We first introduce an irregular lattice mass-spring-model (MSM) we have developed to simulate elastic thin sheets. Our mechanical MSM reliably maps bulk properties--Young's modulus, Poisson's ratio, shear modulus, and bending rigidity--onto a discrete network of randomly arranged mesh nodes. The MSM we propose is inspired by previously established discrete stretching and bending models, but altered to comply with analytical predictions for a mesh of equilateral triangles. To our knowledge, a combined stretching and bending MSM has not been quantitatively evaluated for numerical convergence and accuracy. We measure the error associated with benchmark MSMs from the literature and our proposed MSM, in both regular and random mesh networks. We find that in both mesh types our proposed MSM has a lower magnitude of error in Young's modulus, Poisson's ratio, and bending rigidity than the benchmark models. The proposed model, however, performs worse in the shear modulus tests than the benchmarks. We conclude that all errors in the simulated sheets are within the range of variation one could expect from physical samples of materials.

Next we simulate and study the deformation modes of a thin elastic ribbon as a function of applied end-to-end twist and tension. Our simulations reproduce all reported experimentally observed modes, including transitions from helicoids to longitudinal wrinkles, creased helicoids and loops with self-contact, and transverse wrinkles to accordion self-folds.
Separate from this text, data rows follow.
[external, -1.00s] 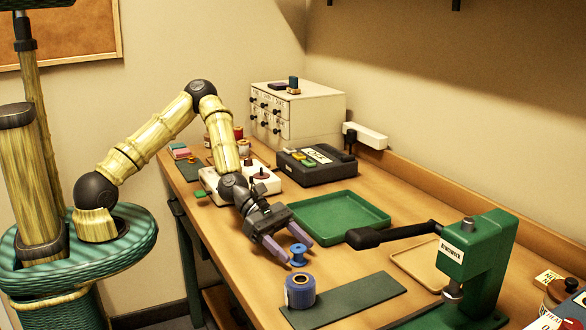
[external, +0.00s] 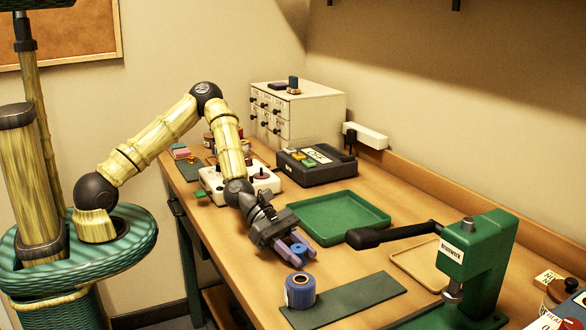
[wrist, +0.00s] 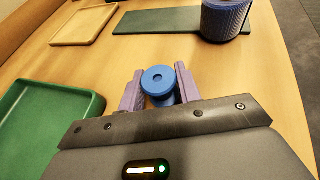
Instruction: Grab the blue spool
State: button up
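The blue spool (external: 299,250) stands between the two purple fingers of my gripper (external: 304,254), just above or on the wooden table. In the wrist view the blue spool (wrist: 158,80) shows its round flange and centre hole from above. The fingers of my gripper (wrist: 159,76) lie against its left and right sides with no clear gap. My gripper looks shut on the spool. The spool's lower part is partly hidden by the fingers and the gripper body.
A larger dark-blue roll (external: 300,291) stands close in front, on the end of a dark green mat (external: 350,299). A green tray (external: 340,212) lies behind my gripper. A green press (external: 478,262) with a black lever stands at the right.

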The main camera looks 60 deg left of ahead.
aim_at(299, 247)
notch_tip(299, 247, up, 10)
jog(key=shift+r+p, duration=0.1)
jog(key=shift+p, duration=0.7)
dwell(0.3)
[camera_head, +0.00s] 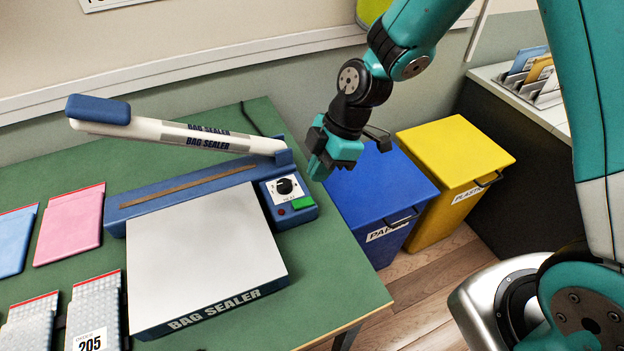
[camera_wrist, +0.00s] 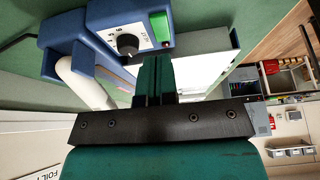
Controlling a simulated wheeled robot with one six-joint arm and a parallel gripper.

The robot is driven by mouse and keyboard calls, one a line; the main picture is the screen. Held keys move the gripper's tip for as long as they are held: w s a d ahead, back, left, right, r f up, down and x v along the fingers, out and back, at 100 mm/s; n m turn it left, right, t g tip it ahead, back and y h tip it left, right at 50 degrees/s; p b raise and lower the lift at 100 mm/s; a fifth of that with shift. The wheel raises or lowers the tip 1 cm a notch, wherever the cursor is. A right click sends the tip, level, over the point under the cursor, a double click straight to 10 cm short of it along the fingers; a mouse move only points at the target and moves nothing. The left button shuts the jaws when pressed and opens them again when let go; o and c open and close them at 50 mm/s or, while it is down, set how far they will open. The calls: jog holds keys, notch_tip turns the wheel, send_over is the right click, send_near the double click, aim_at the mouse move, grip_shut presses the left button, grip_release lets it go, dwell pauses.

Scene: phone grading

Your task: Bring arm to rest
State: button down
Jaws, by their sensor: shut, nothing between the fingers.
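My gripper (camera_head: 321,168) is teal and black and shows in the head view, held in the air just right of the bag sealer's control box. It is shut and empty. In the wrist view my gripper (camera_wrist: 153,62) shows its two fingers pressed together, with the sealer's control box behind them. My arm reaches in from the upper right of the head view.
The bag sealer (camera_head: 205,255) stands on the green table (camera_head: 340,290) with its white arm (camera_head: 180,133) raised. Pink (camera_head: 70,225) and blue pouches and grey bubble bags lie left. A blue bin (camera_head: 375,190) and yellow bin (camera_head: 455,160) stand on the floor right.

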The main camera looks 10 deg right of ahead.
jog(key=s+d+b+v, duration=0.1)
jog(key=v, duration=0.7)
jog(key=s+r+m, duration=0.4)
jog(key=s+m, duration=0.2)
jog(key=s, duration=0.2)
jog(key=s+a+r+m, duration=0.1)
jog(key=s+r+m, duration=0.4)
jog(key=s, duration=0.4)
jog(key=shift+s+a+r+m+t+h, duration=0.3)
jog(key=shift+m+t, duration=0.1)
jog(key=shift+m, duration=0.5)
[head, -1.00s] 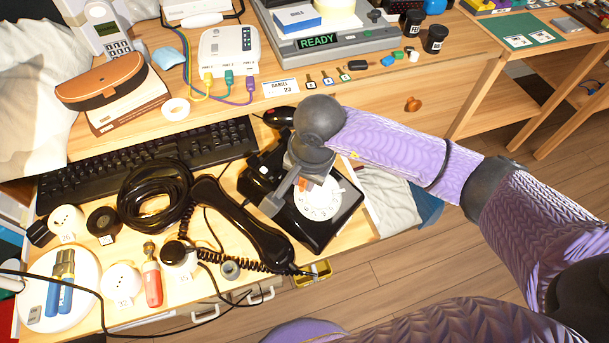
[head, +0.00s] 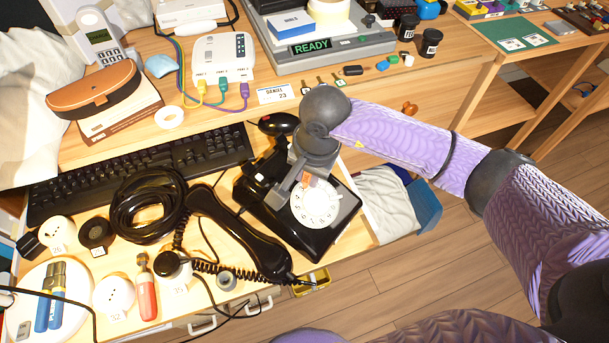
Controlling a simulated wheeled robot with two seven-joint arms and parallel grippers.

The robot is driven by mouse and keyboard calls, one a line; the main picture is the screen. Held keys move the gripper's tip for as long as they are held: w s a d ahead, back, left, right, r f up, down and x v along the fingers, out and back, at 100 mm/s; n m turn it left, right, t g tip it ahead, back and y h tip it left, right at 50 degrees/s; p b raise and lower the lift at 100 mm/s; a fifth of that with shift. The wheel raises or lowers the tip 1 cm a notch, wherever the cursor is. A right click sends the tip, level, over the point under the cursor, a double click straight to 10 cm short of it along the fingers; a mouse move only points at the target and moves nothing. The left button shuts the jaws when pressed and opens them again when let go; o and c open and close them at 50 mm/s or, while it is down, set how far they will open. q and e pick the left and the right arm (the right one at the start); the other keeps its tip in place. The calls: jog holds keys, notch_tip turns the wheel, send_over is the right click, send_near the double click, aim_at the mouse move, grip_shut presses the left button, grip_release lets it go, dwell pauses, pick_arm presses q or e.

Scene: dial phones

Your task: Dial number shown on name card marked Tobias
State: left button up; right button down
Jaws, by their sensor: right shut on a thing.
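The black rotary phone (head: 333,238) with its white dial (head: 317,207) stands at the desk's front edge in the head view. Its black handset (head: 238,230) lies off the hook to the left, on a coiled cord. My right gripper (head: 296,192) is at the upper left edge of the dial, pointing down; it is shut against the dial, and its fingertips are partly hidden. A white name card (head: 275,93) behind the phone reads DANIEL 23. No card marked Tobias is readable. My left gripper is not in view.
A black keyboard (head: 140,172) and a coil of black cable (head: 147,205) lie left of the phone. A mouse (head: 278,123) sits behind it. Several round pieces and a white plate (head: 22,303) fill the front left.

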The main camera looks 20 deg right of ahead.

Our simulations also show that the twist angles at which the primary longitudinal and transverse wrinkles appear are well described by various analyses of the F\"oppl-von K\'arm\'an (FvK) equations, but the characteristic wavelength of the longitudinal wrinkles has a more complex relationship to applied tension than previously estimated. The clamped edges are shown to suppress longitudinal wrinkling over a distance set by the applied tension and the ribbon width, but otherwise have no apparent effect on measured wavelength. Further, by analyzing the stress profile, we find that longitudinal wrinkling does not completely alleviate compressive stress, but caps the magnitude of the compression. Nonetheless, the width over which wrinkles form is observed to be wider than analytical predictions in the so-called near-threshold (NT) regime-- the width is more consistent with the predictions of the far-from-threshold (FT) analysis framework. However, the end-to-end contraction of the ribbon as a function of twist is found to more closely follow the corresponding NT prediction as tension in the ribbon is increased, in contrast to the expectations of FT analysis. These results point to the need for further theoretical analysis of this rich thin elastic system, guided by our physically robust and intuitive simulation model.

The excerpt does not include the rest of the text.